Le réalisateur se glisse à l’intérieur des usines chargées de traiter et de faire disparaître tout ce que la population rejette, où, dans une séquence hallucinante, d’immenses broyeuses sont à l’œuvre. Sans prendre parti le cinéaste montre la disparité des moyens et des solutions. Les ordures continuent en effet de s’accumuler partout sur le globe.

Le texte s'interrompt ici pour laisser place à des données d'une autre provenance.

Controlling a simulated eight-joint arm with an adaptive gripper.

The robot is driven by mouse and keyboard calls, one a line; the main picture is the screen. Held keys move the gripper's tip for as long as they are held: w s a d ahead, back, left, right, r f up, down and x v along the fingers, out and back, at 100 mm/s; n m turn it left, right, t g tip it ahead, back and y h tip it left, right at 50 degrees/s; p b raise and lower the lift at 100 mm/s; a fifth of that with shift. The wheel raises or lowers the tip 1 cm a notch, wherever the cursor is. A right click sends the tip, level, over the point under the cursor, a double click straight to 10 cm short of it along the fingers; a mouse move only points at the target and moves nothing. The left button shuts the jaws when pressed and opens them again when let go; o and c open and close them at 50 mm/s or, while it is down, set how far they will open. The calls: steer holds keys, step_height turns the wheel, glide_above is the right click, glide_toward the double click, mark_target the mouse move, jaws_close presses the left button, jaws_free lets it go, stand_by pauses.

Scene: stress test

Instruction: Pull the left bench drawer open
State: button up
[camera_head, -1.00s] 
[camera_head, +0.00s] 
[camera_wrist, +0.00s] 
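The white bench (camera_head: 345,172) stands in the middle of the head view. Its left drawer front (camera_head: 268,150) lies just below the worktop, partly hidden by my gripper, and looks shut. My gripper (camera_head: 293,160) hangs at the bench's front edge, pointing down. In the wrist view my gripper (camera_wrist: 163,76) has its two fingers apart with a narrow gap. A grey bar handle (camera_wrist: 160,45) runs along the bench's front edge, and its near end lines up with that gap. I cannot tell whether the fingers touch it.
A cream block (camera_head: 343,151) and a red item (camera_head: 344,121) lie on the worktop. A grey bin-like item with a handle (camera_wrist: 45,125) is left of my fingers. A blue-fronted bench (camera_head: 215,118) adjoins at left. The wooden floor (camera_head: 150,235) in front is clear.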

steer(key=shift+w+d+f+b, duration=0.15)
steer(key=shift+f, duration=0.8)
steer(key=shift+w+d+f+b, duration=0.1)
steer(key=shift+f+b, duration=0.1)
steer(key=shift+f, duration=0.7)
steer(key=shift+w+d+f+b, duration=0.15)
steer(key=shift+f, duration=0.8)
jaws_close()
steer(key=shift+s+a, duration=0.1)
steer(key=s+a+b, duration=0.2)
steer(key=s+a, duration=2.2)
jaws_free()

Les solutions sont encore loin d’être trouvées, et l’on ne parvient que très difficilement, tant individuellement que collectivement, à unir les forces de ceux qui cherchent à maîtriser la situation et s’engagent, tels des Sisyphes, dans une lutte qui paraît sans fin.


 


 

Ces couches de terre retournées, autrefois cultivées, sont mélangées désormais à des emballages intacts, des pneus, des piles, autant d’éléments fait de matériaux qui résistent à la consommation, au temps, et donc… à l’homme. Dans le désert du Nevada un des balayeurs dit à son équipe "Leave no trace !". Partir sans laisser de traces. C’était la philosophie de vie des Amérindiens qui consistait à ne rien laisser de son passage sur la terre et à se rendre invisible pour les générations suivantes … Mais c’était avant l’industrie extractiviste. Cela semble aujourd’hui beau et dérisoire.

Anita Lindskog
Jeune Cinéma en ligne directe

* Pour un article de référence sur l’ensemble de l’œuvre de Nikolaus Geyrhalter, cf. Jeune Cinema n°422, mai 2023.

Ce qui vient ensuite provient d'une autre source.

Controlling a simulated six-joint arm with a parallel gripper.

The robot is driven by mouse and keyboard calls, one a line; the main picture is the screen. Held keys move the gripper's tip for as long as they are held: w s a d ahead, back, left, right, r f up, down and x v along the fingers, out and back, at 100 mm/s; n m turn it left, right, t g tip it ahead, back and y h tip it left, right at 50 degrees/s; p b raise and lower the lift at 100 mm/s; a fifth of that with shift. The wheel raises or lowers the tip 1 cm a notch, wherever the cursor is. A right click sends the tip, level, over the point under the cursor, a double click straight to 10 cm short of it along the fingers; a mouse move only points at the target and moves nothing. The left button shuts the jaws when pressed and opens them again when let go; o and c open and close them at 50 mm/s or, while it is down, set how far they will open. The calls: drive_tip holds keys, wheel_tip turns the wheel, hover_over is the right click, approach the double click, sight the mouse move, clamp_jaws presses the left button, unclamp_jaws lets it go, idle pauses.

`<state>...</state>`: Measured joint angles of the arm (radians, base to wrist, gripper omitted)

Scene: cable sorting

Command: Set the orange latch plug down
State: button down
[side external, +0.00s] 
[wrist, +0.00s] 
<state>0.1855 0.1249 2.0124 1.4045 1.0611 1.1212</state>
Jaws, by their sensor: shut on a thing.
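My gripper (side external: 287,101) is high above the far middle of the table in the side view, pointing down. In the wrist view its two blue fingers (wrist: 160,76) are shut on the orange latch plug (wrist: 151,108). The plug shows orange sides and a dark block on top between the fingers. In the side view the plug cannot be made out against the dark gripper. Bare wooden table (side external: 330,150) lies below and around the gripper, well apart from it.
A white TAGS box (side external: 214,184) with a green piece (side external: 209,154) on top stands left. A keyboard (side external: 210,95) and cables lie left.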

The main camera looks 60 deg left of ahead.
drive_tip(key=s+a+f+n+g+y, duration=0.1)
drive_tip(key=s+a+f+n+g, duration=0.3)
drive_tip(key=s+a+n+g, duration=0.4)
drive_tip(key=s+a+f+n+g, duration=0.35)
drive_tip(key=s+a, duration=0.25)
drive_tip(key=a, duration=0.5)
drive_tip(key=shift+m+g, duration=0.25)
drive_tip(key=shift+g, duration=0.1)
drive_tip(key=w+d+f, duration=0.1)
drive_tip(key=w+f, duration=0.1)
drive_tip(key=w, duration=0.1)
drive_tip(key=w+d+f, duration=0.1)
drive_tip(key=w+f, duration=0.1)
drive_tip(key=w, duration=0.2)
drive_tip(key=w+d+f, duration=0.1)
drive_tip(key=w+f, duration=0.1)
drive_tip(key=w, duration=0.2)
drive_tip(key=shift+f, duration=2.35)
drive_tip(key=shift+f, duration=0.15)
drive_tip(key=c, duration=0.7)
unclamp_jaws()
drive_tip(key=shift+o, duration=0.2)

1. Exogène de Nikolaus Geyrhalter a été présenté au Campus EHESS Marseille, au Centre Norbert Elias, le 1er octobre 2023, en clôture du Festival KinoVisions,

2. À Paris, La Cinémathèque du documentaire à la Bpi a organisé une rétrospective intégrale des films de Nikolaus Geyrhalter (6 janvier-15 mars 2023).


Exogène (Matter Out Of Place). Réal, sc : Nikolaus Geyrhalter ; ph : N.G. & Alfred Zacharias ; mont : Samira Ghahremani & Michael Palm (Autriche, 2022, 105 mn). Documentaire.